THE REQUEST:
Filter out everything except lines holding "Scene".

Recorded robot episodes
>> start
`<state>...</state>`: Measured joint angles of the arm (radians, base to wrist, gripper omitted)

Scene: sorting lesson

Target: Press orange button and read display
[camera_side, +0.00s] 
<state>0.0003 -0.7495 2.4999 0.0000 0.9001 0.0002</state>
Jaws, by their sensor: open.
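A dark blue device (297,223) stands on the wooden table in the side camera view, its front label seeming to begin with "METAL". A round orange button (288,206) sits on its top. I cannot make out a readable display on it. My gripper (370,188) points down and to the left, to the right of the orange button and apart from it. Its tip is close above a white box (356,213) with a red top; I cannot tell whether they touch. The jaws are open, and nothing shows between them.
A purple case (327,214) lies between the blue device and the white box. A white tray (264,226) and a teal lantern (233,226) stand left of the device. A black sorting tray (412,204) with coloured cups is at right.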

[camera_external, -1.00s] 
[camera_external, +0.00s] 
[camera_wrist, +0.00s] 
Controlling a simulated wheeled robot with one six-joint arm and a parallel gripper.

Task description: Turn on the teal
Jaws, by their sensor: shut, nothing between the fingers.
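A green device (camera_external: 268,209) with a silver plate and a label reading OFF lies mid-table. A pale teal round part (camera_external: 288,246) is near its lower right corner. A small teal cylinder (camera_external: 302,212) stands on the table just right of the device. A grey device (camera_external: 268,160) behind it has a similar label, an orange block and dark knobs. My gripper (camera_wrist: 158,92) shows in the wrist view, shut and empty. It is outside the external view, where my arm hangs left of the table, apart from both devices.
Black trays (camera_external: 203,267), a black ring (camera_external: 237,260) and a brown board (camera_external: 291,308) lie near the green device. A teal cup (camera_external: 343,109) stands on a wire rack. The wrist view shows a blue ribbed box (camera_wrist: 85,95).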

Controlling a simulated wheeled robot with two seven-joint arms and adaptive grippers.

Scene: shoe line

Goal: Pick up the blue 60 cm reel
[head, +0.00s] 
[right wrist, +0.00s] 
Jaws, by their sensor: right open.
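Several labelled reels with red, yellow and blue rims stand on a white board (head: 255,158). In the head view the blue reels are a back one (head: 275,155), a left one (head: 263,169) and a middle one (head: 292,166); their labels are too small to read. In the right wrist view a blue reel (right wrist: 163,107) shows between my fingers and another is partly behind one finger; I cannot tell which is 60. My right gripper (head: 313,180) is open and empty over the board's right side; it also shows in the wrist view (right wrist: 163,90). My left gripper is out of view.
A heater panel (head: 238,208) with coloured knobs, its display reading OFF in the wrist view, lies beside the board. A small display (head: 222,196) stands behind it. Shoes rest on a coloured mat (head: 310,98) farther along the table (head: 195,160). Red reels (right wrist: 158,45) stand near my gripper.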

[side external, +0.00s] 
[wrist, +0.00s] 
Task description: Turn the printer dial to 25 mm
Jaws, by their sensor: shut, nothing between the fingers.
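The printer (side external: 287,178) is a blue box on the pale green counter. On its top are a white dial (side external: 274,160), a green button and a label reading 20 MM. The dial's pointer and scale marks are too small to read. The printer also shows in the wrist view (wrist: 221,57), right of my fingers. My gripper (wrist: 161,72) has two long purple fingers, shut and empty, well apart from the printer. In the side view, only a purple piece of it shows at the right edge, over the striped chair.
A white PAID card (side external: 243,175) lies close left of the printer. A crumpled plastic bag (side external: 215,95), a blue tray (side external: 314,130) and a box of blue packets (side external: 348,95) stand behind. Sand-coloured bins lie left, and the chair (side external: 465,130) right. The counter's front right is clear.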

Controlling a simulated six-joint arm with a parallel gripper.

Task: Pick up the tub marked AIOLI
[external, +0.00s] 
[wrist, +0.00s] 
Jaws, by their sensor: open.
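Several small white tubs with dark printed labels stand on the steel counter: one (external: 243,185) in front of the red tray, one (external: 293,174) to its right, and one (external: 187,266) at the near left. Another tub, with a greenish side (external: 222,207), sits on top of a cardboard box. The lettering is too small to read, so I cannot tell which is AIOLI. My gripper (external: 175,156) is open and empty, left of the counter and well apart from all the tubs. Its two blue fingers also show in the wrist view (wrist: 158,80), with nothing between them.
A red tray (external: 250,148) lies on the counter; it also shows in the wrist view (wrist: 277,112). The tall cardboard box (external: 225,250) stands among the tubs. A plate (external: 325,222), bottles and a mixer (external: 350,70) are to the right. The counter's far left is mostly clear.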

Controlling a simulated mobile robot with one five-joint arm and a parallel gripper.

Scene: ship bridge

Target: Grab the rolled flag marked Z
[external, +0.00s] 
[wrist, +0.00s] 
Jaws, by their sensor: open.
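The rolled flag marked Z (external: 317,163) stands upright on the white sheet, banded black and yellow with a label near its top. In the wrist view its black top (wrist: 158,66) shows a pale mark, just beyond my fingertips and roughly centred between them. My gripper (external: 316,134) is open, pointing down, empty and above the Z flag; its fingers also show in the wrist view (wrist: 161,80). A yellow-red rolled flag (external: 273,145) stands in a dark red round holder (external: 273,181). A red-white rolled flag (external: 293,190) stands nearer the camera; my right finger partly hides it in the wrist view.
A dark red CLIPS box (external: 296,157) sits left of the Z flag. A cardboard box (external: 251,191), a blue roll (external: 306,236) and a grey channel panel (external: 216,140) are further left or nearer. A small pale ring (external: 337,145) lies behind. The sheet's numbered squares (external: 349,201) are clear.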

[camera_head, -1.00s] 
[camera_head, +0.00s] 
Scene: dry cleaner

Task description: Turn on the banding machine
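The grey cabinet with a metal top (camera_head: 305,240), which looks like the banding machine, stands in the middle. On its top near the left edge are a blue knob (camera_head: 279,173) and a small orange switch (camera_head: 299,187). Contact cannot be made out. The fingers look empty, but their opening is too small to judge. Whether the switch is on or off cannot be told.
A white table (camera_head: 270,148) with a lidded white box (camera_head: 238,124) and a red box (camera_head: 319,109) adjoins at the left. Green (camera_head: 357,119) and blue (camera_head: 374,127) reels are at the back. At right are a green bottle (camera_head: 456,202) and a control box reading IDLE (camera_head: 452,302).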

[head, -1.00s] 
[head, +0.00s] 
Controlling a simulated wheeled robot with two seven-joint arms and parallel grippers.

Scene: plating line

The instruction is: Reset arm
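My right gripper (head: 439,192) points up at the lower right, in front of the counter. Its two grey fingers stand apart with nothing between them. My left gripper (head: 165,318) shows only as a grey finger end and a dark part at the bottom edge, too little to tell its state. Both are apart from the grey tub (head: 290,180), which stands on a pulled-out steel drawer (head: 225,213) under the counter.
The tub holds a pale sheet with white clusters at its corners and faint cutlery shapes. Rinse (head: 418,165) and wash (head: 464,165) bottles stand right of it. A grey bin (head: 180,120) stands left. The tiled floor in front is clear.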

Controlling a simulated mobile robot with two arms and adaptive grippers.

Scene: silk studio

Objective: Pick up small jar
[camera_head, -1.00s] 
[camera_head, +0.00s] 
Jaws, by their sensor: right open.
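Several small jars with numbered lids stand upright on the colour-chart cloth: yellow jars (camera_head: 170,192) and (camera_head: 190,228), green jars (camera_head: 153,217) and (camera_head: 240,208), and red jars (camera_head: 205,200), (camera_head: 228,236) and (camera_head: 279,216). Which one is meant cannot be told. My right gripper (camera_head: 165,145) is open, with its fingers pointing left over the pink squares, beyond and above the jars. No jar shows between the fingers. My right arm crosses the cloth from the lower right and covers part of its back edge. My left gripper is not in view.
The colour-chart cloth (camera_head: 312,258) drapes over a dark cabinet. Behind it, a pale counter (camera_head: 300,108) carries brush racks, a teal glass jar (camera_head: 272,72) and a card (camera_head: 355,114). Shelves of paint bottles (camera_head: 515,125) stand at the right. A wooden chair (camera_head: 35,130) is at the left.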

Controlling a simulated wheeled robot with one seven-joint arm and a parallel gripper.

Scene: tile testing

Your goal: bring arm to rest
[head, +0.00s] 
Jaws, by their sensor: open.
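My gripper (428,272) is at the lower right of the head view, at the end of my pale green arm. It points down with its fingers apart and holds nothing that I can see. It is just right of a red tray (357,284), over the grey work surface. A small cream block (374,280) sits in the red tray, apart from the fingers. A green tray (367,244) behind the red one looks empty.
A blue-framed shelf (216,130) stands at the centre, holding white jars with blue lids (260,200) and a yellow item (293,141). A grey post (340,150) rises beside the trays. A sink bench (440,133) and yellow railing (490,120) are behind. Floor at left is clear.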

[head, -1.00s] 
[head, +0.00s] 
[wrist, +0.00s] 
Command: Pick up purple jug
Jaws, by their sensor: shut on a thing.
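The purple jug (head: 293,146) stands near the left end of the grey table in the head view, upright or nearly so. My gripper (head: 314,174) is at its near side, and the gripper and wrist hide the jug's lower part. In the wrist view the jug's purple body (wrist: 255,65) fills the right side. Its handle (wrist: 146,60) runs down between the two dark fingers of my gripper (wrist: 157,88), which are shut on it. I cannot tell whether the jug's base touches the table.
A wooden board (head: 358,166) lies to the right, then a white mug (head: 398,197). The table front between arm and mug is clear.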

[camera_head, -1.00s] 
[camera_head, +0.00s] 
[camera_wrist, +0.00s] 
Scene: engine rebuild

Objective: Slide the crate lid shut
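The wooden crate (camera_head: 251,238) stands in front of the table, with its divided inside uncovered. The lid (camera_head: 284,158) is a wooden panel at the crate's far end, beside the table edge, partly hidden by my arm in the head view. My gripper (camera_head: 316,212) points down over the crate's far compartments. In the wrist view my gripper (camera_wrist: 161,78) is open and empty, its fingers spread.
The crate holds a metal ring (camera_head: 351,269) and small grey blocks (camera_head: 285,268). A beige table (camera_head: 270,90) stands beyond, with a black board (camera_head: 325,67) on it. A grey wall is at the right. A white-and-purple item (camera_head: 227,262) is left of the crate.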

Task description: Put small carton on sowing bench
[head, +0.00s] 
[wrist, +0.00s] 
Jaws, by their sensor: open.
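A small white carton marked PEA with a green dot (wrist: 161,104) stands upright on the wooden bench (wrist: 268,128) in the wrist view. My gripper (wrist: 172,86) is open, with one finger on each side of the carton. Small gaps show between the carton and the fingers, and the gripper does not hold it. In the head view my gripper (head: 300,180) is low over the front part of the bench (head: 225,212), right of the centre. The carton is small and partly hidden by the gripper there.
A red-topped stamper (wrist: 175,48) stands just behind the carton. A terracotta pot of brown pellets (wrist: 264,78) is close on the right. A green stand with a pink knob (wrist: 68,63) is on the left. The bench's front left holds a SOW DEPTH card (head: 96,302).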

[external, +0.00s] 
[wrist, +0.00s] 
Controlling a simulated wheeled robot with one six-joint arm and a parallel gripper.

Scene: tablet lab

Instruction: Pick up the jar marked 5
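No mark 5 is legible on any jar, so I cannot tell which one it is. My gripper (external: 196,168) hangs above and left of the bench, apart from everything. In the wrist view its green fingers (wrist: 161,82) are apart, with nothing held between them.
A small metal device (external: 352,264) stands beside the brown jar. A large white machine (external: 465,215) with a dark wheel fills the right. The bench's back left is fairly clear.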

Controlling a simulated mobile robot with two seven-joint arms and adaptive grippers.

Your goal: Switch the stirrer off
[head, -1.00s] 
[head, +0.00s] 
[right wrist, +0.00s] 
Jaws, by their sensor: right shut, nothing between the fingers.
>> end
SOLUTION TO THIS TASK:
Scene: sorting lesson
Scene: shoe line
Scene: ship bridge
Scene: dry cleaner
Scene: plating line
Scene: silk studio
Scene: tile testing
Scene: engine rebuild
Scene: tablet lab

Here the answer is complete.